Jake Burton Honored in Congress
We came across this touching tribute to Jake Burton that Vermont Congressman Peter Welch offered this week in the House of Representatives in Washington, D.C.
It’s a transcript of what Welch said on the House floor.
The SPEAKER pro tempore: “The Chair recognizes the gentleman from Vermont for 5 minutes.”
Mr. WELCH: “Mr. Speaker, on November 20, 2019, only 3 weeks ago, Vermont lost a great Vermonter and an inspiring American, Jake Burton Carpenter, the person who started Burton Snowboards, the person who actually created the whole sport of boarding. Jake was a great Vermonter and pioneer of snowboarding. He was a great husband to his wife, best friend, and business partner for decades, Donna Carpenter, and the proud father of George, Taylor, and Timi, snowboarders and riders all.
“Jake’s life was one of great effort, inspiring originality, perpetual decency, and deep love of the snowboarding sport Jake created, deep love of the people who came to the sport, and deep love of his community and all the people who worked in his company.
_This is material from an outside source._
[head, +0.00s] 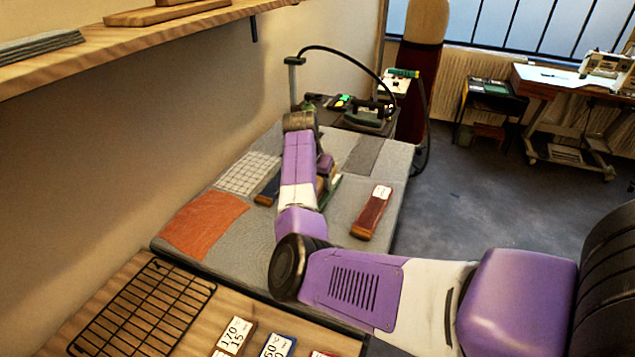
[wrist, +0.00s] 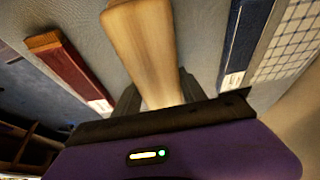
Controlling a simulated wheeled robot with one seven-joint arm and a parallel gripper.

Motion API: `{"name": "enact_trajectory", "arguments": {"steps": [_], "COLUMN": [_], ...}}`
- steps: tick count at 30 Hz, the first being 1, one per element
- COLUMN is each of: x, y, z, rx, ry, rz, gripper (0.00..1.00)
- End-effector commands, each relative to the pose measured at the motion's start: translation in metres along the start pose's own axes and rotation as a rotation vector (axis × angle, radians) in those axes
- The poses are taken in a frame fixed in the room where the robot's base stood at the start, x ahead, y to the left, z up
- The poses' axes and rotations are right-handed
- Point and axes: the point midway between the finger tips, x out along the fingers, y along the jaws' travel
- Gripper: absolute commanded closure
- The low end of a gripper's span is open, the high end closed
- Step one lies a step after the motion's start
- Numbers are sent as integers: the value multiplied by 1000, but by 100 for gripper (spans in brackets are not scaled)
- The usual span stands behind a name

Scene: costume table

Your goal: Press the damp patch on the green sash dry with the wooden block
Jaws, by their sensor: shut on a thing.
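My gripper (wrist: 150,100) is shut on the pale wooden block (wrist: 145,48), which extends away from the jaws over the grey table cover in the wrist view. In the head view my arm hides most of the gripper and the block. A narrow green strip (head: 331,192), perhaps the green sash, shows just right of my arm on the grey-covered table. The rest of it is hidden, and no damp patch can be made out. I cannot tell whether the block touches the strip.
A dark red strip (head: 373,212) with a white label lies right of my arm, a blue strip (head: 267,191) left of it. An orange cloth (head: 205,222) and a white checked cloth (head: 250,174) lie further left. An iron (head: 365,117) stands behind, a wire rack (head: 145,305) in front.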

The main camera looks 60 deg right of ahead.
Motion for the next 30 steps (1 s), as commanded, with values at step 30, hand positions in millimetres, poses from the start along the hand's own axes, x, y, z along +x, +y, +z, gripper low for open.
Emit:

“Snowboarding in 2019 is a wildly popular sport that Jake started. It has a prominent place in our Winter Olympic Games, and it has extraordinary champions. It was once shunned and prohibited in all our ski areas. Mr. Speaker, you couldn’t bring a board to a mountain, and it was because the kids who wanted to do this were rambunctious, energetic, and Jake would sometimes say disrespectful of their elders. But they loved to ride, loved to be outdoors, and loved to be with each other. It was this culture of community that Jake created as much as this extraordinary sport that allowed people to demonstrate amazing physical skills.
“He started this company in Stratton, Vermont. He worked as a bartender at night. During the day, he worked not in his garage but in a barn at a house where he was housesitting. By himself, he was making these snowboards. This is one of his early Burton Snowboards. With Donna, whom he met in 1982 and married in 1983, he then started promoting to ski areas to let these rambunctious kids ride.
“Ski area after ski area relented and ultimately came to see riding as the economic future of their mountains because as ski trips have gone down, boarding has gone up. The company that Jake left behind that he started out of nothing now has about 32 percent of the sales in this huge market, about $400 million. It is over a $1 billion industry. It has over 1,000 employees in six different countries. Riding today is something you do if you dare. It wasn’t always so.
“When Jake started in 1977, he started from nothing, but he loved it. After he graduated from NYU in 1977 and a short stint on Wall Street, the last time I think Jake ever wore a suit, he went to pursue his dream in Vermont. He marketed this board initially to 22-year-olds. Then he realized that when he was a kid, the first time that he got on something that was the predecessor to these beautiful Burton Snowboards, it was two skis bound together with a rope at the top called a Snurfer, and he was 15 or 16. He started marketing to even younger kids. They went outside, got on the mountain, and then a sport was born.
“Mr. Speaker, so many champions have been folks who rode these boards in their glory. One of them, of course, was Shaun “The Flying Tomato” White. The Flying Tomato got so many awards that he has become one of our greatest Olympic champions.
Now, Jake’s life was not without real suffering. He lost his beloved brother, George, in the Vietnam war. His mom, Kitty, died when he was 17.
“I want to end with Jake’s words: `The riders, the product, the process, this is my heart and soul. I just love the freedom snowboarding gives you to do whatever you want.’